Special Issue Information

Dear Colleagues,

Precipitation and evapotranspiration, as the two main components of the hydrological cycle, are essential for water resources, agriculture, and ecosystem management. Drylands, covering about 45% of the Earth’s land surface, are home to more than 38% of the world’s population and are one of the most sensitive areas to climate change and human activities. Over drylands, precipitation and evapotranspiration are scarce and highly variable. An accurate characterization of precipitation and evapotranspiration properties is lacking due to the limited ground monitoring systems typical of these regions. Precipitation and evapotranspiration mechanisms are complex and different from other regions. Precipitation is also strongly coupled with evapotranspiration in these regions due to strong land–atmosphere interactions.  Improving our understanding of the mechanisms in precipitation and evapotranspiration and their simulation over dryland is a top priority for weather and climate research. Satellites have been providing vital information from multispectral, hyperspectral, thermal, and microwave remote sensing data to estimate precipitation. ET is a multifaceted variable and is controlled by a combination of radiative, atmospheric, and vegetation drivers, which could be obtained from remote sensing. Estimation from satellite observations provides the opportunity to improve our knowledge of precipitation and evapotranspiration in these regions.

To promote wide communication on the subject, we convened a session AS31 at the AOGS2022 19th Annual Meeting with a similar theme: “Precipitation Mechanisms in Drylands and Their Simulation”. This Special Issue builds on the session and expands and enriches the research themes for a wider research scope.

This Special Issue will showcase recent efforts in applying remote sensing data in precipitation and evapotranspiration research, including remote sensing inversion methods on precipitation and evapotranspiration, precipitation mechanisms and evapotranspiration regulation mechanisms, and numerical simulation studies based on remote sensing combined with other data. This subject involves the multidisciplinary intersection of atmospheric and hydrometeorological sciences with remote sensing. It fits well with the research scope of this journal.

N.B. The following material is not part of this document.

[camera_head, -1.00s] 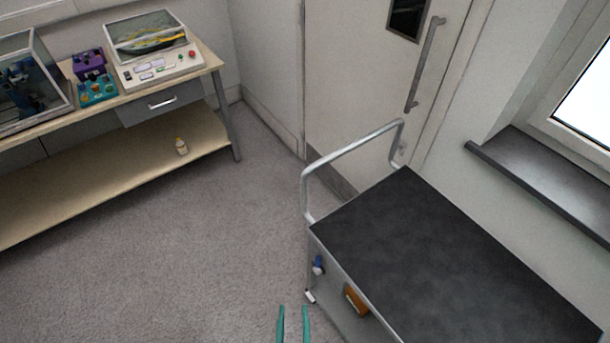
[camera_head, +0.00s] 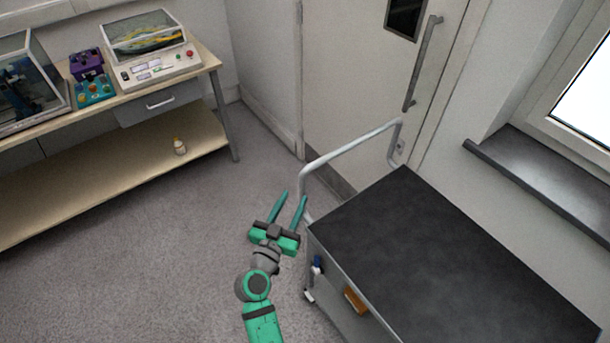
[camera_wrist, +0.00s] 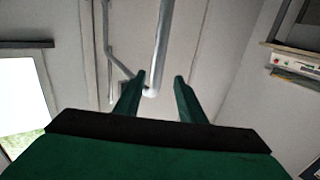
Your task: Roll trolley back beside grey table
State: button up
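The trolley (camera_head: 425,255) stands at the right in the head view, with a black top and a pale tubular handle (camera_head: 345,154) at its far left end. My green gripper (camera_head: 288,207) is open and empty, just left of the handle's near upright. In the wrist view, the handle tube (camera_wrist: 160,50) runs down between the two spread fingertips (camera_wrist: 160,82); I cannot tell whether it touches either one. The table (camera_head: 212,62) at the upper left has a pale wooden top, a lower shelf and a grey drawer.
A control box (camera_head: 150,62), purple and teal units (camera_head: 90,75) and a clear-sided case (camera_head: 30,85) stand on the table. Carpet (camera_head: 130,250) between is clear.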

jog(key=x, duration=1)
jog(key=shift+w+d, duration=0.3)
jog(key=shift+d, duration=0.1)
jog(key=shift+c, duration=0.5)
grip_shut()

This Special Issue invites contributions dealing with the retrieval of precipitation and evapotranspiration data on different spatial and temporal scales, monitoring their dynamics, exploring the mechanisms of precipitation and evapotranspiration, and improving simulation accuracy based on the integrated use of remotely sensed data and in situ measurements. Articles may address, but are not limited to, the following topics:

  • Retrieval of precipitation;
  • Estimation of evapotranspiration;
  • Evapotranspiration regulation mechanisms;
  • Validation of precipitation and evapotranspiration models;
  • Characterization of precipitation properties;
  • The impact of climate change on precipitation and evapotranspiration;
  • Spatial and temporal characteristics of evapotranspiration;
  • Precipitation mechanism;
  • Numerical simulation of precipitation and evapotranspiration;
  • Land–atmosphere interaction;
  • Drought and flood assessment and monitoring.

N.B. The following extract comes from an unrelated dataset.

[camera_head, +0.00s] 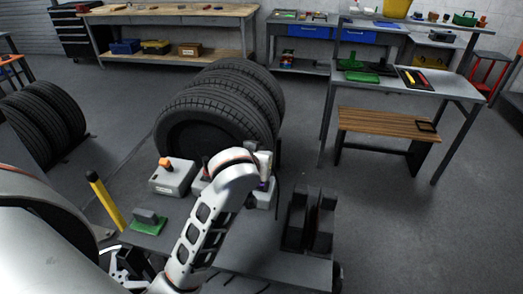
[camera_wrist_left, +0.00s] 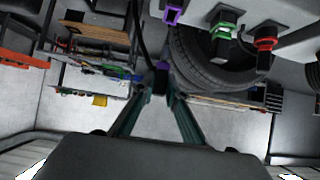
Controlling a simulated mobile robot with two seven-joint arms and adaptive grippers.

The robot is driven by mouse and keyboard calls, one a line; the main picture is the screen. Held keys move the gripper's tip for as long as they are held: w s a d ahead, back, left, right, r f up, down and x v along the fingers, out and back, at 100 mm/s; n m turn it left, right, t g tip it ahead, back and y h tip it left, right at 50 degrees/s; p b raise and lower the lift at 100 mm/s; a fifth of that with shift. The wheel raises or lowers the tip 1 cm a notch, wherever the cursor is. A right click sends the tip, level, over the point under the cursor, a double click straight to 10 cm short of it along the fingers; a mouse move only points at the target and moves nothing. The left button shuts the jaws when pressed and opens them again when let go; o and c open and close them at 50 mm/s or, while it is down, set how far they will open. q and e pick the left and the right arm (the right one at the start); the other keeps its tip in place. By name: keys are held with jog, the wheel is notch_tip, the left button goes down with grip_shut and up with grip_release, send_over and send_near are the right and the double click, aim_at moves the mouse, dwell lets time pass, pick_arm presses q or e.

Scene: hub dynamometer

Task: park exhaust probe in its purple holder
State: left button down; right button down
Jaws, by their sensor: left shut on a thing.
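My left gripper (camera_wrist_left: 160,92) has its two fingers closed together on the exhaust probe, a dark piece with a purple band (camera_wrist_left: 161,66), in the left wrist view. A black hose runs up from near it. The purple holder (camera_wrist_left: 172,15), an open bracket, is at the top edge of that view, apart from the probe and a little to its right. In the head view my arm's white wrist hides most of the gripper, and the probe cannot be made out clearly. My right gripper is in neither view.
A green holder (camera_wrist_left: 224,30) and a red holder (camera_wrist_left: 265,43), each with a dark piece, sit beside the purple one. Large tires (camera_head: 215,115) stand behind. A grey box with an orange knob (camera_head: 173,178) and a green mat (camera_head: 150,229) are nearby.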

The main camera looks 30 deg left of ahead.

This Special Issue is the second edition of the Special Issue, “Precipitation and Evapotranspiration Mechanisms in Drylands and Their Remote Sensing Retrieval & Simulation”.

Prof. Qiang Zhang
Prof. Dr. Yu Zhang
Prof. Dr. Ping Yue
Dr. Zesu Yang
Dr. Yongli He
Dr. Simone Lolli
Guest Editors

Manuscript Submission Information

Manuscripts should be submitted online at www.mdpi.com by registering and logging in to this website. Once you are registered, click here to go to the submission form. Manuscripts can be submitted until the deadline. All submissions that pass pre-check are peer-reviewed. Accepted papers will be published continuously in the journal (as soon as accepted) and will be listed together on the special issue website. Research articles, review articles as well as short communications are invited. For planned papers, a title and short abstract (about 100 words) can be sent to the Editorial Office for announcement on this website.

Submitted manuscripts should not have been published previously, nor be under consideration for publication elsewhere (except conference proceedings papers). All manuscripts are thoroughly refereed through a single-blind peer-review process. A guide for authors and other relevant information for submission of manuscripts is available on the Instructions for Authors page. Remote Sensing is an international peer-reviewed open access semimonthly journal published by MDPI.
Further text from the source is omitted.